If so, you’ll want to check out From Self-Doubt To Self-Confidence bootcamp.

This bootcamp is very close to my heart because I know how having self-confidence can MAKES EVERYTHING POSSIBLE in your life. It’s my passion to help women get the confidence they need to get the life so truly desired.

My bootcamp is a 6-session 1:1 coaching program that’s a proven science-backed method and has helped thousands of people go From Self-Doubt to Self-Confidence. It’s completely individualized and effective coaching.

Here are the details for the confidence bootcamp.

Lady in city feeling confident

8 Replies to “A Sneaky Thing That Steals Your Confidence & Joy”

  1. While scrolling through Facebook instead of comparing myself to others, I try to be happy for that person and all they have enjoyed.
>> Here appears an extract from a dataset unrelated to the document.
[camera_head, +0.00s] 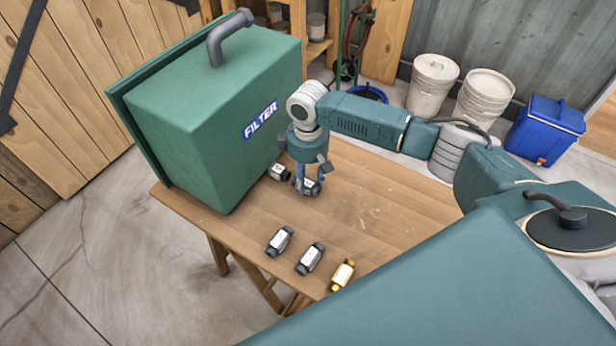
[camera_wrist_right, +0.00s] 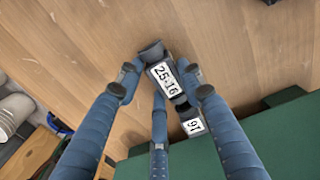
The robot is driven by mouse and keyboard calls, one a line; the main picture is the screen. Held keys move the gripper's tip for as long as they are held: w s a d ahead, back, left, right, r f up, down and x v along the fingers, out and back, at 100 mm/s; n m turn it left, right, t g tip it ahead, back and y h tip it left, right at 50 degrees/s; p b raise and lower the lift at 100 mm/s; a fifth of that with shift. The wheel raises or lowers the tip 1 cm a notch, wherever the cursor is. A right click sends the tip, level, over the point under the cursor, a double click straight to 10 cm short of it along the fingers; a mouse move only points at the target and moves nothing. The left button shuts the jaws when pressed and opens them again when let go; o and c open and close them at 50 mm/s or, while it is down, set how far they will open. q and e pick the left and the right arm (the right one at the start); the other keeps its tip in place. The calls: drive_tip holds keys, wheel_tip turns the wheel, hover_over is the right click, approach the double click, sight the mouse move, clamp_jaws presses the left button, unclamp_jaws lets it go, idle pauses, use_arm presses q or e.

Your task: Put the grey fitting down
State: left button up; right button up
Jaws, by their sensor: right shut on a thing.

If self doubt does start creeping in I remind myself that I only publish the best pictures or the finished project and so do others

  2. For me it was something I did more when I was younger, but to be honest, I was never someone who did much of it. I think I always knew that I was significantly different and the rules didnt apply in the same way. Which might sound odd but I think it’s true.

    1. I think as humans we all find ourselves comparing ourselves to others on occasion. Minimizing it is the key!

  3. I always approach scrolling through social media with a positive frame of mind – that way I can feel genuinely happy for people, congratulate if necessary and like/love pictures/videos. I don’t think about my life compared to theirs – but then again I am enjoying my life and if you are a person that isn’t happy, social media might not be a good place to scroll on.